In its Notice of Allegations issued last week, the NCAA confirmed the gist of Powell's claims that Andre McGee, former director of UofL's men's basketball operations, paid specific women to perform specific acts for specific recruits. The public version of those findings redacts all names but McGee's.

"In other words, they've conducted a preliminary investigation and confirmed certain facts,' Elberger said.

Elberger's federal lawsuit followed more than a week's worth of email and U.S. Mail exchanges with Shunnarah and White, alleging discovery deficiencies regarding their alleged refusal to turn over their clients' income tax returns and a lack of specifics as to which snippets of Powell's book they allege are defamatory.

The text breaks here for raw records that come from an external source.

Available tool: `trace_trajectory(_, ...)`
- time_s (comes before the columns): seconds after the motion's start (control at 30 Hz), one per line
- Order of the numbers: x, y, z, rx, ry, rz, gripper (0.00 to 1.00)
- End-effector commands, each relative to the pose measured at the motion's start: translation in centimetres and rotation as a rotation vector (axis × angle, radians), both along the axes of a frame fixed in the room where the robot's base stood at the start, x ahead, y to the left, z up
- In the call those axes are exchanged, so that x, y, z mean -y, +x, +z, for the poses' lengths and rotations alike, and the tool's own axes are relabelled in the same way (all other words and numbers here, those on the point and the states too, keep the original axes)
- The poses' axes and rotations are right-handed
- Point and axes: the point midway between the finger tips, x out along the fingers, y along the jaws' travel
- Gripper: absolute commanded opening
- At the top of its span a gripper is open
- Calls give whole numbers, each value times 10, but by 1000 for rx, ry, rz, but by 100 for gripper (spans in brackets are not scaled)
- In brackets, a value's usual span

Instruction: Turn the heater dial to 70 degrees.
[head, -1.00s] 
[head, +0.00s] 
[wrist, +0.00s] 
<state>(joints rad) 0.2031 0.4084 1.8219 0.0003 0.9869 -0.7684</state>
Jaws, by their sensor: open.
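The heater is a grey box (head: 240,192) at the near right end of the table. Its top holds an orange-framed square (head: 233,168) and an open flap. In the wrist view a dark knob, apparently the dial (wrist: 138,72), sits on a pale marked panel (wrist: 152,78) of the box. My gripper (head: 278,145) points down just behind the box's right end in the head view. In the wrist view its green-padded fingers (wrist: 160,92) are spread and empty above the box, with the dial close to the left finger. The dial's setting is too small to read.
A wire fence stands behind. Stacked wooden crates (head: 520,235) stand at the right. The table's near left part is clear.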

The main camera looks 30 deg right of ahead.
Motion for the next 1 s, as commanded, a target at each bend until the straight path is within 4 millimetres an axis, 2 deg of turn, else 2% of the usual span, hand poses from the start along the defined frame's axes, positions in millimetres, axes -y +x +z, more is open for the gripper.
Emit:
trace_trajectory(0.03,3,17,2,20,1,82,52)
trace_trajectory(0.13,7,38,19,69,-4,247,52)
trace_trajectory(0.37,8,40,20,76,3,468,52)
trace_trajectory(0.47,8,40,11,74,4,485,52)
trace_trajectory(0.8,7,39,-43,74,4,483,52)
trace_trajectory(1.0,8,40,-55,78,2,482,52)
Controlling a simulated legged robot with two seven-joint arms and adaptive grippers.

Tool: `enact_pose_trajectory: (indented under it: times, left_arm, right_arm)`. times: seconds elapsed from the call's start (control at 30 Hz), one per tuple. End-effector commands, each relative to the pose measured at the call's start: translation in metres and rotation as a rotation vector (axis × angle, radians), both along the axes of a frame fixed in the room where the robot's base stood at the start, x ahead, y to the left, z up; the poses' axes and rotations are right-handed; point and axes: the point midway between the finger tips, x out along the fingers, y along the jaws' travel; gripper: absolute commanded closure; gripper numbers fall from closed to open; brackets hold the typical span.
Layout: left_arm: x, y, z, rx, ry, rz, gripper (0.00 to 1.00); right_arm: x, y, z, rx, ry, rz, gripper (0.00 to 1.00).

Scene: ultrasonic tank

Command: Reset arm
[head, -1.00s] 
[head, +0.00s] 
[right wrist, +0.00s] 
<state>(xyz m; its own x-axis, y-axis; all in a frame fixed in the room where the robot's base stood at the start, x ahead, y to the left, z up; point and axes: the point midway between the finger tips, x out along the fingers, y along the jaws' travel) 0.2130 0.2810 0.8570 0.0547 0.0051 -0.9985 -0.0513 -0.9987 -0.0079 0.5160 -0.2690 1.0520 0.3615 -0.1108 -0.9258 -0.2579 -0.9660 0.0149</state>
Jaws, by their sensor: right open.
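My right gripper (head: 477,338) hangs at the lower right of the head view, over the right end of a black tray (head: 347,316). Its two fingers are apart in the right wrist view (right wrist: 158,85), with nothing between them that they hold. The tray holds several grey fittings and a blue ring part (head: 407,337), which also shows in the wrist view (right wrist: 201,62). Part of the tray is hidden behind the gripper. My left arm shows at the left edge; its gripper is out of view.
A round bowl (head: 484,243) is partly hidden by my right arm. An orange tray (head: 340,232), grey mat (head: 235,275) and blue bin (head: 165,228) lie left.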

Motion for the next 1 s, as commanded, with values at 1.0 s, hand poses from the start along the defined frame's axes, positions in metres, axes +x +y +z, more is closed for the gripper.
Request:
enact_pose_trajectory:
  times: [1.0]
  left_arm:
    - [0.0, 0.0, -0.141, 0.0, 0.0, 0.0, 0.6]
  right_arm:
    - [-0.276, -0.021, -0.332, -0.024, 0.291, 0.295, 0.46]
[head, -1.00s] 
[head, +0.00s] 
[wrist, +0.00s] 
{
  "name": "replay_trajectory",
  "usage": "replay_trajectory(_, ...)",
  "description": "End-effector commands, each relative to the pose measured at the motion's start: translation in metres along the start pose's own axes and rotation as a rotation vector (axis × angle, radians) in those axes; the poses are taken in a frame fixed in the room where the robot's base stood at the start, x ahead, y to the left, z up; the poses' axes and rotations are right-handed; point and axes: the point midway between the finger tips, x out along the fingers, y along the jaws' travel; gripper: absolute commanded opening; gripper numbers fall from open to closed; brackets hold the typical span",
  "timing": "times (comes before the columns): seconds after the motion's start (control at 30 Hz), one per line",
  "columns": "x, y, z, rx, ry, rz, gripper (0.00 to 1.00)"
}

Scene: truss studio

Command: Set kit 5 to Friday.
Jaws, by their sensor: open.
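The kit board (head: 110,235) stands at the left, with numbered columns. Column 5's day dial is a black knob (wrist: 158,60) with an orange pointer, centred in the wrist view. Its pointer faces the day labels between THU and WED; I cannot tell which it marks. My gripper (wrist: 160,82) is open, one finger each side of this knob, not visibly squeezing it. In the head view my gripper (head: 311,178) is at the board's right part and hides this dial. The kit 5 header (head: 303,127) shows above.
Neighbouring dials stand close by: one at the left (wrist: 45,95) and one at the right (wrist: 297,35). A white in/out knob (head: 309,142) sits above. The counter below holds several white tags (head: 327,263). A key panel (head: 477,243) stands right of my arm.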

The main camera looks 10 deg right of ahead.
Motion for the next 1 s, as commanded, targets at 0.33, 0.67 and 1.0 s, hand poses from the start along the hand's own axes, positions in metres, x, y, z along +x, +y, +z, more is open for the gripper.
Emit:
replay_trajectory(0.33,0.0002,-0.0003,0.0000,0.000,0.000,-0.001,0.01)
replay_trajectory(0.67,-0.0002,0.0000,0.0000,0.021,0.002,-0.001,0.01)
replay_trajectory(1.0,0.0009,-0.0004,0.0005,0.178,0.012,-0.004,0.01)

>> Read the entire complaint

"Your word that you'll discuss the discovery issues is worthless in my opinion," Elberger wrote in an email dated October 18.

On Monday, Shunnarh and White filed their motion in Jefferson Circuit Court to compel defendants' counsel to follow Kentucky's Attorney Code of Conduct.

Shunnarah cited a lack of notice in "demand(ing) that the parties conduct and teleconference to discuss the deficiencies TWO DAYS LATER", agreeing to postpone the discussion until October 26 (Wednesday) grudgingly... but only after attacking Plaintiff's counsel."

Shunnarah and White have until November 10 to respond to Elberger's federal claim.

"We have no out-of-court comment on pending matters," Shunnarah told WAVE 3 News via telephone on Monday. "Our filing will speak for itself."